Thursday, February 9, 2012

writing frozen is hard, but paris is so worth it.

today has been ultra surreal. although now that i'm thinking about it, it started off as anything but.
me and marissa woke up this morning in a room with a young korean couple, who had decided to shower sans curtain last night making it necessary to wear boots to wade through all the water. wet sock, to the extreme.

the day was all uphill from there though.

at about 10:30 we caught a bus to the Louvre Museum, (aaand we totally got in fo' free! thank you Innsbruck Student Pass) where we spent a good chunk of our day. turns out i have a huge affinity for greek statues, but we all kind of already knew that. i took a bunch of pictures that i'm not willing to sort through right now, but once i do i'm sure i'll let you all know.

at about 3 we decided to find our way over to the Eiffel Tower via tour bus, which we got at an inflated "discounted" price from our hostel. Marissa reminded me that i probably wasn't going to have a chance to sit on top of a tour bus while it traversed Paris ever again, so i braved the cold and we sat on top (a decision i am stiff suffering the consequences of as i sit here in the lobby in my scarf and coat, even after three hours of being indoors). all day i was on the hunt for an eiffel tower charm for my unfortunately bare charm bracelet, and i'm happy to report i found one in the gift shop at the base of the tower for only 12 euros.
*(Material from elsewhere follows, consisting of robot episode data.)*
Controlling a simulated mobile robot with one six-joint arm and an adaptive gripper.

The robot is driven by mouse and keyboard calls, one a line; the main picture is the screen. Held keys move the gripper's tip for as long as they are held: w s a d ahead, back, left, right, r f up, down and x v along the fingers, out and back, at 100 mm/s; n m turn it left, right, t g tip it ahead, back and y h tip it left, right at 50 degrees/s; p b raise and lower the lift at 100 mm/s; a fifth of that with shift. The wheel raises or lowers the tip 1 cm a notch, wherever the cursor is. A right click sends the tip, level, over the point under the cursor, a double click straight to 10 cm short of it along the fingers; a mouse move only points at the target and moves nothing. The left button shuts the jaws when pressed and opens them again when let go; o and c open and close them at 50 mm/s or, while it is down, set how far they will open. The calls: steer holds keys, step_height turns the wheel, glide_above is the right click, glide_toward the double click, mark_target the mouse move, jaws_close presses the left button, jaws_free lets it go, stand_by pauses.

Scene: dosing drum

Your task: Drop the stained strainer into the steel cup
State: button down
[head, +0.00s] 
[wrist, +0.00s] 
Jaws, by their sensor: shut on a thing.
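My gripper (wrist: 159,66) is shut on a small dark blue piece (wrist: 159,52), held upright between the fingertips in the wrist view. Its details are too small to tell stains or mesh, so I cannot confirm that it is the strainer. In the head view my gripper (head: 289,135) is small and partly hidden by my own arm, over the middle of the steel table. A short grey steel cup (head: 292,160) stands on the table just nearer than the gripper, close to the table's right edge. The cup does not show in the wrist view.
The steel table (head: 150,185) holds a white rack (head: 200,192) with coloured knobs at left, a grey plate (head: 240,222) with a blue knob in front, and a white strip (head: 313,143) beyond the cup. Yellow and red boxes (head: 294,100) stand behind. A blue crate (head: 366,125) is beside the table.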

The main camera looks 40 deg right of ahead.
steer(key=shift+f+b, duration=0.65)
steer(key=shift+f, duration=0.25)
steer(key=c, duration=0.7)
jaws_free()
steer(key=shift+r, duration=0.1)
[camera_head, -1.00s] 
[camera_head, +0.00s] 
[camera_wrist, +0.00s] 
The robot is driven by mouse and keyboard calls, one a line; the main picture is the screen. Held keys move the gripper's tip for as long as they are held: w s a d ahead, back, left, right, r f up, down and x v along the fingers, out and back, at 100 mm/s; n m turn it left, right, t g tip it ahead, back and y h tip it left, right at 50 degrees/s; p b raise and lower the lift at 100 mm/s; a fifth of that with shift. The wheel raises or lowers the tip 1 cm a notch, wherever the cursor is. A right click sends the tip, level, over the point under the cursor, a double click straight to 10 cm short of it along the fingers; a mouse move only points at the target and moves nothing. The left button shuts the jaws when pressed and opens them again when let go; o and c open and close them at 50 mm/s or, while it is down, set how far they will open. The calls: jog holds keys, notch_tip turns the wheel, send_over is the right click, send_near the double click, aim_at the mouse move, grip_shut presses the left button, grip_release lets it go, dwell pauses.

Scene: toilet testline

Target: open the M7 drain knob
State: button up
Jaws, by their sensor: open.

i took this from the top of the tour bus. all of paris looks amazing like this. i wish i even knew what this was a picture of, but alas i do not. 


the view from on top of the tower was something i don't think i'll soon forget. we went at sundown, which is apparently the best time to go, and i swear the city seems to stretch on forever. it's gorgeous.


the view from the eiffel tower. uhmm amazing. 

me, frozen. i fully realize i'm going to look the EXACT same in every picture because it's freezing and i'm wearing as many layers as humanly possible. 


but since i was already so unfortunately frozen i couldn't stay up there for long and we ended up leaving after only five minutes. we made a mad dash for our bus in hopes that it would be there sooner than later to minimize our time outdoors and after a very heartfelt impromptu song i made up and preformed to entice the bus to hurry, it arrived, just in time for me to realize i had misplaced (or rather lost) my 32 euro, two day ticket. after waiting in the cold. with no other way to get home. i frantically searched all my pockets as the bus that was supposed to take me and marissa home left without us. for the first time in a few hours my thoughts weren't consumed with how frozen i was, but instead they were focused on just how retarded i was to lose that pass now that we were the farthest from our hostel that we planned on going.

so with no other way to get home we decided to take a taxi, which didn't end up costing as much as i thought it was going to, plus it was warm. oh! also i promise to never complain about St. George drivers again. oh. my. gosh. as far as i can tell there are no traffic rules here. or at least no rules that are followed. pedestrians walk when they want. drivers know no lanes. and car horns are apparently necessary... pure insanity.

we made it though. we purchased quite the inventive lunch/dinner of random items we found at the market a few buildings down (side note! they're playing "hey there delilah" here in the lobby. aw... american music) and sat down to eat it in the lobby here right next to steve, an older gentleman from southern california, who felt it was his duty and his right to inform us of... everything. we got a nice little lecture on how mass with in an ancient catholic church is living art, how republicans are doing their best to destroy america, and on the history of paris, van gough (and his film maker grand-nephew... who get a muslem murdered or something), the lucrative LA art movement in the 80's, and a bunch of other random bits about this dude's financial status, or lack thereof, how many mormon's he's ever met and his opinion of each and every one of them, and how many times he's been to whichever country. we seriously talked to him for an hour.

it's now almost 10 PM my toes are still frozen, i just finished my hot chocolate and one of my ribs is fighting to pop out of place so i'm going to call it a night.